I then start to look for spots where I might hide to photograph the deer closer to the rutting season, when they will be more willing to come out in daylight. I can see it is a good idea to be upwind of them, close enough to animal poo to mask the smell of me, well-hidden but high enough up that the camera's view is not obscured by grasses etc. Currently I smell like a wild cat as my scooter has still not recovered from being peed on by the neighourhood strays in East London, so it is a good thing I am not trying to do this seriously today! Instead I am not even going to wait to see the herd pass, as we have planned a barbecue with meat bought from the local butcher in Wareham (yes, I am still managing to stay vegan at home).

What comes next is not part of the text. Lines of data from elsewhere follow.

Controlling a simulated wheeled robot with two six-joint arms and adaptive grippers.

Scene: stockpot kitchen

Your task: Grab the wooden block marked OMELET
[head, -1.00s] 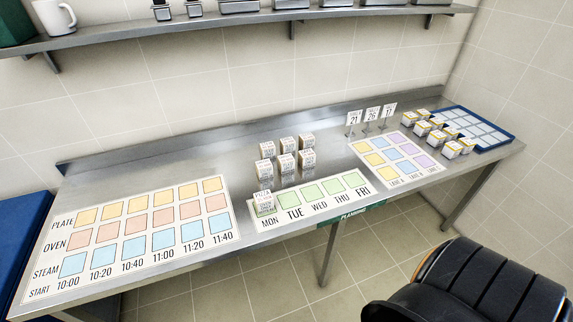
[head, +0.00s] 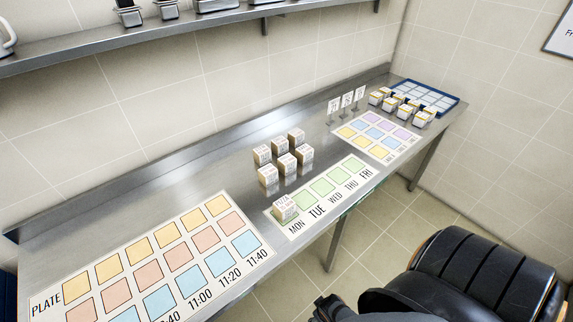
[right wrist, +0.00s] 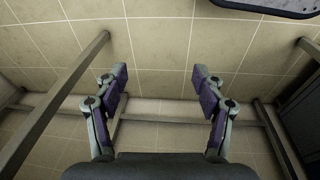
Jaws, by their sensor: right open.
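Several pale wooden blocks (head: 286,164) stand in two rows on the steel table, behind the weekday strip. Their printed labels are too small to read, so I cannot tell which one is marked OMELET. One more block (head: 284,209) stands apart on the MON square; its label seems to read PIZZA. My right gripper shows in the right wrist view (right wrist: 160,88), with its fingers spread apart and nothing between them. It points at floor and table legs, away from the blocks. My left gripper is out of view.
A shelf (head: 180,28) hangs above. Bare steel surrounds the blocks.

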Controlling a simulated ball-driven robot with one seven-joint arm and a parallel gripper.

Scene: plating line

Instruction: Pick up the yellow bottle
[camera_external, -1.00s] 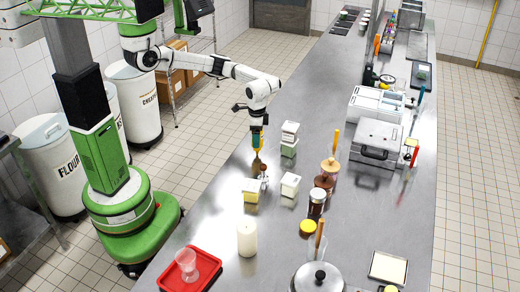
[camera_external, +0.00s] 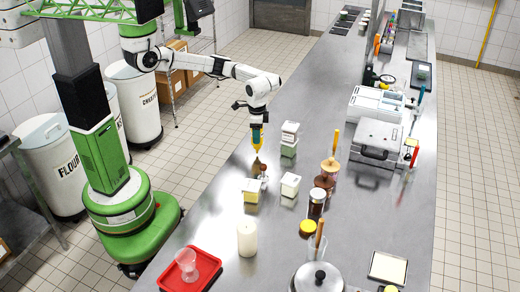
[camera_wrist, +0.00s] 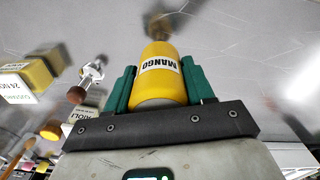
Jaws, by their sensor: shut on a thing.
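The yellow bottle (camera_wrist: 163,88) has a white label reading MANGO and sits between the two green fingers of my gripper (camera_wrist: 160,85) in the wrist view. My gripper is shut on it. In the external view the yellow bottle (camera_external: 257,146) hangs below my gripper (camera_external: 257,133), over the counter's left side. A brownish shape shows below its tip on the counter and may be its reflection. The bottle appears upright and apart from the counter, though the gap is small.
White-and-green boxes (camera_external: 289,139) stand just right of the bottle. A small metal tool (camera_external: 263,177), a yellow-and-white box (camera_external: 250,191) and a white box (camera_external: 290,185) stand nearer the camera. A red tray (camera_external: 190,270) with a glass is at the front left of the steel counter (camera_external: 215,215).

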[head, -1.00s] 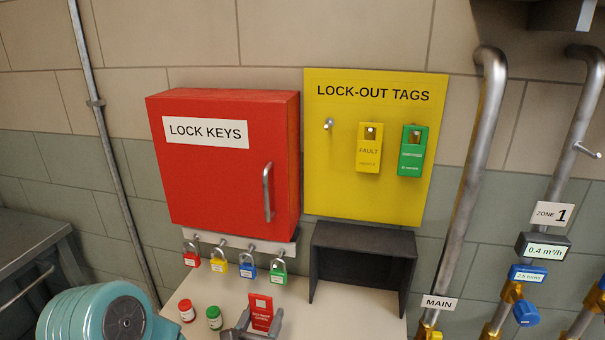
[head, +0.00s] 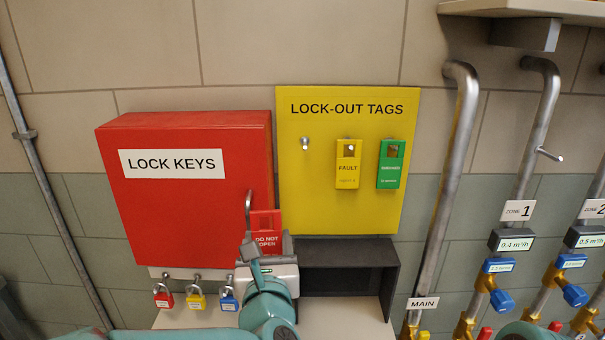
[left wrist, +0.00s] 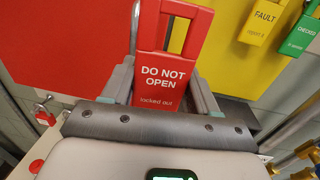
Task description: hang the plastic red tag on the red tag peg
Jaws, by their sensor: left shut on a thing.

As I return to Twin Oak Tree field, I see that Julie is there with Sian Williams, our friend from the Arts Council's London office, and Dr Ruth Bailey, also well-known on the Disability Arts scene. They are down for the week, staying at the Barn, which is a lovely surprise. They go off to the bird hide while we go to put the barbecue on and get the drinks out - they have eaten, but are still happy to join us. I am really pleased that the caravan and the orchard now look so tidy, it makes all of my earlier efforts worthwhile now that we are expecting guests! (My Barbie tendencies ar uppermost at this point.) Unfortunately, though, we discover that we are out of firelighters, while our charcoal is wet and the garage, which is full of it, is locked, so Julie decides to drive to the local service station to buy some more.

Colour photograph of me smiling into the sunshine from the undergrowth, hung with camera bags.
Spotted by Julie while I am researching photo sites. Photo: Julie Newman

In the meantime I get the plates and drinks out and use my lighter to light an outdoor candle, which I place carefully on a metal plate on the table, and before sticking a nightlight at the bottom of the inside of the barbecue to dry the charcoal that's already there. Sian and Ruth come through the gate, I turn round, and suddenly the underneath of the caravan is blazing! A spark from nowhere has set the sun umbrella, beach trolley and the plastic wrapped around the awning poles, which are all stored underneath, on fire, and the flames are shooting up at the underside of the caravan itself. I grab my fire extinguisher from just inside the caravan, but with my hands in splints the pin breaks off and it refuses to work, at which point I really do panic. All I can do is to pull the things out and bang them on the grass, hoping that this won't set the grass on fire too. Ruth helpfully points out that I have a bucket of water nearby (the antler is soaking in it), so I chuck this on the remaining flames and, miraculously, the fire is out.

I had never understood just how flammable the items were, nor that storing them under the caravan was a fire hazard, but now I do I vow I will buy a separate storage trunk as soon as possible. I am very thankful that it has rained all week, so the ground was wet, and that I had put on my decent waterproof trousers (£1.50 with the labels still on them from the Oxfam shop) rather than my plastic ones when I went to photograph the deer paths. Note to self: I must find out exactly where the Holton Lee fire extinguishers are kept, as well as buying a new one and also a fire bucket. My previously immaculate campsite is now chaos and mayhem - so much for making a good impression! What Julie would call a typical Edina moment.

Colour photograph of the caravan with Genie standing on the steps, and an orange sunbed and table and chairs with sun umbrella up in the foreground.
Genie surveys the immaculate area that was the camp site before the fire on Saturday.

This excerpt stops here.